A rice granary was then moved to there from the sannomaru (outermost region) of Takayama Castle. The history of Takayama Jinya begins there.
*Shimoyashiki: A reserve residence set up other than the main residence where the feudal lords were permanently stationed
Circumstances Behind Direct Control by the Shogunate
The Edo Shogunate focused its attention on Hida Province, which had been ruled for six generations by the Kanamori Clan, and put it under its direct control in 1692.
This meant that the territory was directly controlled by the Shogunate.
It then became an important economic base of the Shogunate.
The reason why Hida Province was put under the direct control of the Shogunate is not clear now. However, it is said that the rich mountain and forest resources of Hida Province lie in the background to this.
Provincial Governors/Magistrates of Takayama Jinya
Takayama Jinya was where 25 generations of provincial governor/magistrate performed their official duties relating to administration, policing and justice to rule Hida under the Shogunate over 176 years from 1692 (when Hida Province was put under the direct rule of the Edo Shogunate) to 1868.

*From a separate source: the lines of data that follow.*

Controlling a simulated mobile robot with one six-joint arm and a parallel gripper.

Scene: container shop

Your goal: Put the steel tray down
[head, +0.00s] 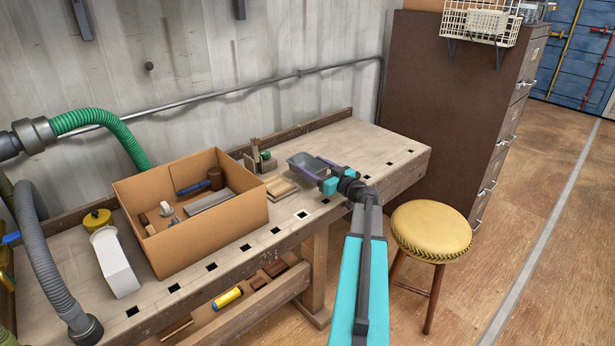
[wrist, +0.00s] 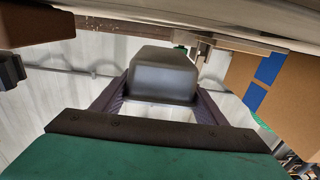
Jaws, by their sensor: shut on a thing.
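The steel tray (head: 303,160) is a small grey metal tray over the back right part of the wooden workbench (head: 365,145). My gripper (head: 314,170) reaches in from the front and is shut on the tray. In the wrist view the tray (wrist: 165,78) sits between the two purple fingers of my gripper (wrist: 165,98). The tray is at or just above the bench top; I cannot tell whether it touches. My fingers hide part of its near side in the head view.
A cardboard box (head: 215,230) with tools and parts stands left of the tray. Thin wooden pieces (head: 280,188) and a small wooden holder (head: 258,160) lie between them. The bench is clear to the right. A yellow stool (head: 430,228) and brown cabinet (head: 455,95) stand beyond.

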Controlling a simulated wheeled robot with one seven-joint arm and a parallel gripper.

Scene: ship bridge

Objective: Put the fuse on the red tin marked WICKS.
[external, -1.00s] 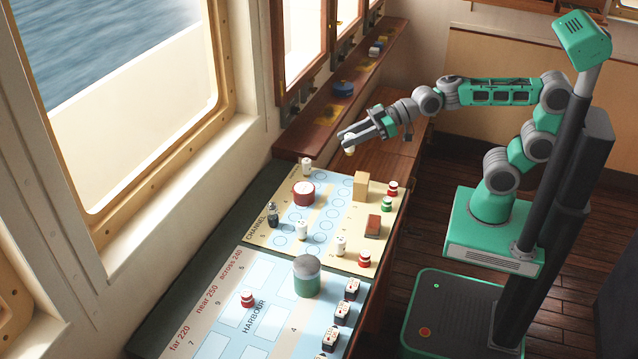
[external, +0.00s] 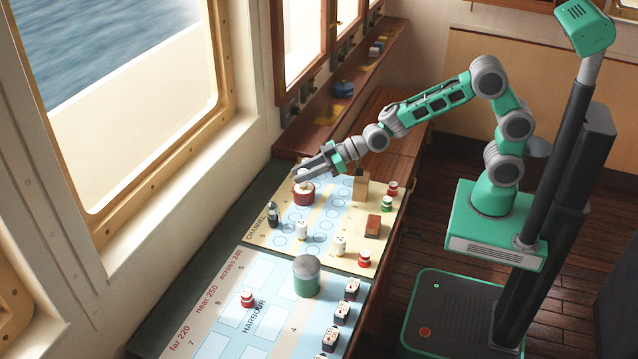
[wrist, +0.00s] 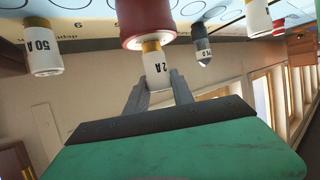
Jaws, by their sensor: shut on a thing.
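My gripper (external: 299,177) is shut on a white fuse marked 2 A (wrist: 156,66), with a gold end cap. The fuse is between the fingertips in the wrist view, which looks upside down. The red tin (external: 304,196) with a pale top stands on the chart, just under the fingertips; it also shows in the wrist view (wrist: 147,18). The fuse's gold end is at the tin's top; I cannot tell whether it touches or is just above. No WICKS lettering is readable. In the external view the fingers mostly hide the fuse.
A dark bottle-like piece (external: 272,214) and white fuses (external: 302,230) stand close to the tin. Another fuse, marked 50 A (wrist: 43,50), is beside it. A wooden block (external: 361,188) stands to the right, and a green-grey cylinder (external: 306,278) stands nearer the camera.

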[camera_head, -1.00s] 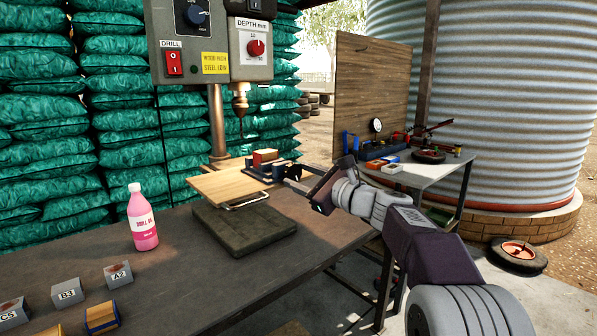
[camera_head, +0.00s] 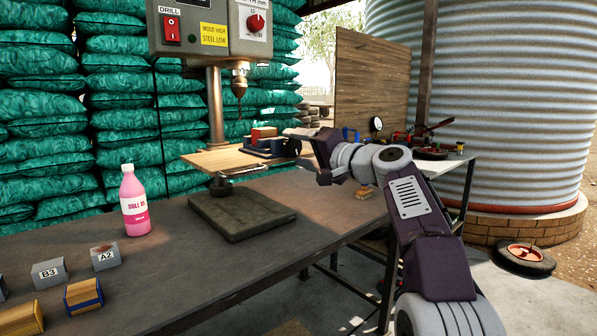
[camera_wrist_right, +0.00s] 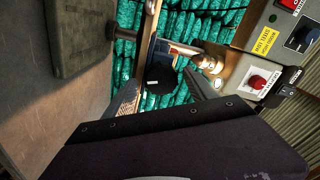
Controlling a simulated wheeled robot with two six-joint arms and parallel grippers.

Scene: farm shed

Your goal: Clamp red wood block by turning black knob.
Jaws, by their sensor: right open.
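The red wood block (camera_head: 264,133) sits in a blue vise (camera_head: 262,150) on the wooden drill table (camera_head: 215,160). In the right wrist view the black knob (camera_wrist_right: 160,80) is a round disc with a small white mark. My right gripper (camera_head: 295,142) is beside the vise on its right side, and its tips partly cover that end in the head view. Its jaws are open and face the knob in the wrist view; I cannot tell whether they touch it. My left gripper is not in view.
The drill bit (camera_head: 240,90) hangs above the drill table. A pink bottle (camera_head: 134,205) and labelled blocks (camera_head: 105,257) stand on the left of the bench. The heavy base plate (camera_head: 242,215) lies below the drill table.

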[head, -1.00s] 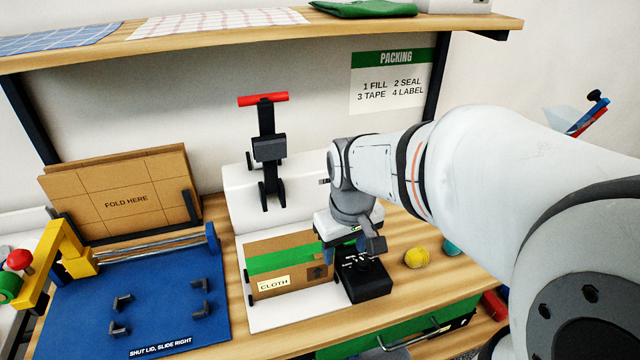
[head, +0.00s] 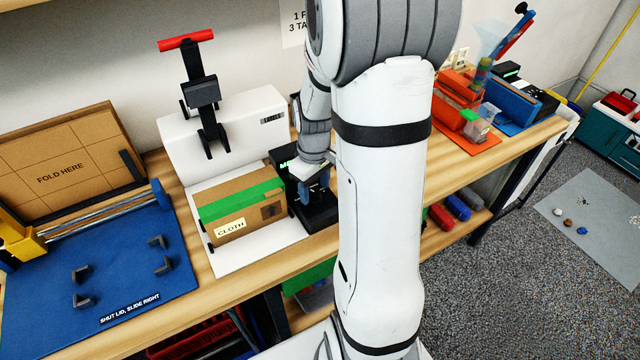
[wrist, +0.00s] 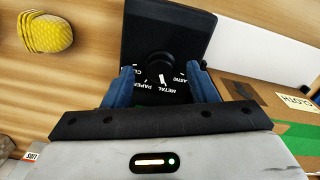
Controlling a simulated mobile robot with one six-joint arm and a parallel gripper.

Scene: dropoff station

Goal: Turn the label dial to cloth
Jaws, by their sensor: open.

This position was combined with that of the Kanto provincial magistrate until the third generation (Ina). It then became a position dedicated to Hida from the fourth generation (Moriyama) with the governor/magistrate residing in Edo.
It was from the time of the seventh generation (Hasegawa) that the governor/ magistrate performed his official duties while living in Takayama.
The Hida provincial governor was promoted to the Hida provincial magistrate in 1777.
This was thanks to the achievement of increasing stipends due to a land survey at the time of the twelfth generation (Ohara).
Takayama Jinya from the Meiji Period (1868 to 1912) Onward
Takayama Jinya is today the only site of a provincial governor/magistrate’s office – which are said to have numbered 60 across Japan in the closing days of the Shogunate – where the main building still remainins. It was designated as a national historic landmark in 1929.
Takayama Jinya continued to play a role at the center of administration of Hida even after the Meiji period (1868 to 1912). The building was used as a government office until 1969.
Takayama Jinya was restored to its appearance in the Edo period (1603 to 1868) with the relocation of the government office.
A maintenance project was then run to open it to the public.
Its appearance as it was in the Edo period was recreated after 26 years in 1996.